Seth Godin has a blog post Fidelity vs. Convenience discussing the concepts in Kevin Maney's upcoming book. The book's premise is that there is a trade off "between delivering extraordinary experiences (which he calls fidelity) and doing it in a way that's cheap and easy (convenience)."

Godin says,"In the words of Bill Gross, in order to win with a new product, you need to be on one axis or another, and ten times better than what you're aiming to replace. Which means ten times more high impact or ten times cheaper and easier.

"A refrigerator is ten times more convenient than an icebox. A cell phone is ten times more convenient than a pay phone. A private jet is ten times more joyful/fidelity than first class for the executive that can afford it. A backstage pass at a Cat Power concert is ten times higher fidelity than a ripped MP3."

That idea both intrigued and bothered me as I attempted to apply it to legal services. Setting aside business-related law matters, is there really much way to make most consumer legal matters a "high fidelity experience?" With things like family law, criminal defense, bankruptcy, it seems unlikely and, if you accept the premise that you can only "win" on one axis or the other, that leaves convenience.

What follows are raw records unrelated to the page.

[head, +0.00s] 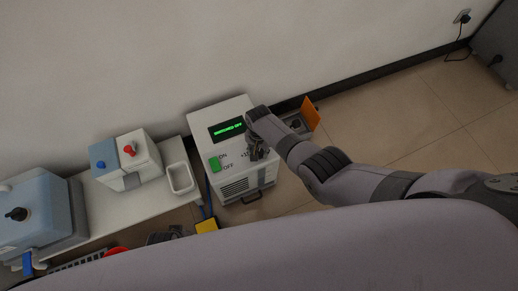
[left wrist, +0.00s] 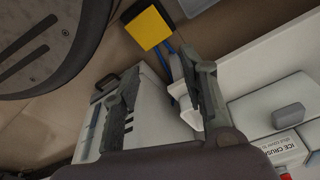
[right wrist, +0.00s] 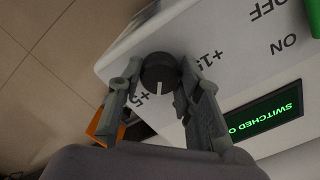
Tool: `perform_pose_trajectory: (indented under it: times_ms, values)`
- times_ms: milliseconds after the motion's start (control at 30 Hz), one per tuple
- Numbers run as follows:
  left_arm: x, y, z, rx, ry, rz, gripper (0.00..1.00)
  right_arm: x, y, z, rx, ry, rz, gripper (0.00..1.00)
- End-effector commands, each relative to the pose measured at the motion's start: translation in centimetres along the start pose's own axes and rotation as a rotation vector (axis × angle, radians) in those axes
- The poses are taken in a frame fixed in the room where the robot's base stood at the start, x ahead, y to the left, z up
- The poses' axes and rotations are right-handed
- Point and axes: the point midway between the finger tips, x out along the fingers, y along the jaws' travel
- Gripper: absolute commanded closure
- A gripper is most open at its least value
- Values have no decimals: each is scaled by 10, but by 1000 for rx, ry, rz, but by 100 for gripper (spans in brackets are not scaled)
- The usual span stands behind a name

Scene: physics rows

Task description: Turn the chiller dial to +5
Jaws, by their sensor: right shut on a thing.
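The chiller (head: 225,175) is a white box with a lit green display (head: 228,129) that seems to read SWITCHED OFF, and a green switch (head: 214,164) beside ON and OFF labels. Its dark round dial (right wrist: 158,72) has a white pointer line towards the bottom of the right wrist view. The +5 label (right wrist: 138,98) is at lower left of the dial, +15 at upper right. My right gripper (right wrist: 158,76) is shut on the dial, one finger each side; it hides the dial in the head view (head: 258,150). My left gripper (left wrist: 168,68) is open and empty.
A bench (head: 160,205) left of the chiller bears a blue-and-white box with a red knob (head: 130,150), a white tray (head: 180,164) and a grey-blue machine (head: 38,215). An orange panel (head: 310,113) stands right of the chiller.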

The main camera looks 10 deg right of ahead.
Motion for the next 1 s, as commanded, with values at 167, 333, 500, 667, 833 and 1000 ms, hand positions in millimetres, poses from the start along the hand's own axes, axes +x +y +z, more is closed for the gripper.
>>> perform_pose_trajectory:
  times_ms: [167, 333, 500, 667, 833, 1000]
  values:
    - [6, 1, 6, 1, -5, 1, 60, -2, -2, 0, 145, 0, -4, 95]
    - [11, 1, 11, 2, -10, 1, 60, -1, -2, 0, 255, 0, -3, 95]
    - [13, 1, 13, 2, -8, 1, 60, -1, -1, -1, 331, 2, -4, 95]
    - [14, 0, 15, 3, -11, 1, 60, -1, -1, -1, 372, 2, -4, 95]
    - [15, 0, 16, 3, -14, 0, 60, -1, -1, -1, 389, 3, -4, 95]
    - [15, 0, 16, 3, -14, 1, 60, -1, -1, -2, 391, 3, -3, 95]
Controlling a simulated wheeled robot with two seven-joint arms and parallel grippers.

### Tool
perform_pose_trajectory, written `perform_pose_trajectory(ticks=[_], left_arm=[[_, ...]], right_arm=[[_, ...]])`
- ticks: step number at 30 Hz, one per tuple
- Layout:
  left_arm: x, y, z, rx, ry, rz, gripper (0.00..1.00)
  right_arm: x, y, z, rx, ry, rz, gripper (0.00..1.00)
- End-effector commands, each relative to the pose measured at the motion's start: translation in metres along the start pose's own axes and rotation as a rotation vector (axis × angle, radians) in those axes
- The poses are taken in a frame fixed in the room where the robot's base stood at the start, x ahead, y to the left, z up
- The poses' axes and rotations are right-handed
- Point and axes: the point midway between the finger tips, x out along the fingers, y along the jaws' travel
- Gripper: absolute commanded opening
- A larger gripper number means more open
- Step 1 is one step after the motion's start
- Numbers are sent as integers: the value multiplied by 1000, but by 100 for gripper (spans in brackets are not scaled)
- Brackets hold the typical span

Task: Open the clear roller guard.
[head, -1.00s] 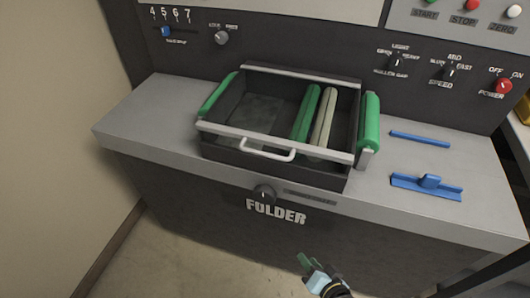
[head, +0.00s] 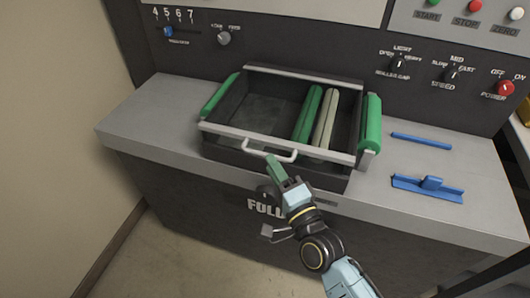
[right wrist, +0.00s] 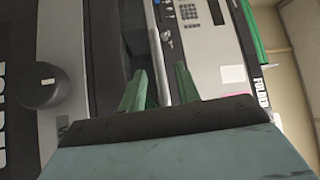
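The roller guard (head: 325,155) is a see-through cover with grey rails over the dark roller housing on the folder. It appears closed, lying flat over the green and pale rollers. Its white handle (head: 256,153) is on the front rail. My right gripper (head: 275,168) is at the front of the housing, its green fingers just below the handle's right part; I cannot tell if they touch it. My left gripper is out of view.
A black knob (head: 268,193) sits on the front panel above the FOLDER lettering. Blue parts (head: 428,187) lie on the grey worktop to the right. Green rollers (head: 371,122) stand at the housing's sides. The back panel carries switches and a red power knob (head: 505,88).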

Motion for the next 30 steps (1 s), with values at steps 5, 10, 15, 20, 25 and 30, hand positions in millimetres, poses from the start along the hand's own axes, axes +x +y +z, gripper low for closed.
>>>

If convenience and usability are the hallmarks of success for the future lawyer helping people with their problems, this may manifest itself in lots of ways: clear predictable fixed fees, evening or weekend office hours, online client document repositories during representation with a big PDF of everything provided when the matter closes, avoiding unneeded "legalese" in client communications, online payment systems or other innovative ideas. Lower pricing is another aspect, but experienced lawyers tend to feel competing on fees alone is a losing proposition for both the lawyer and the services the client receives.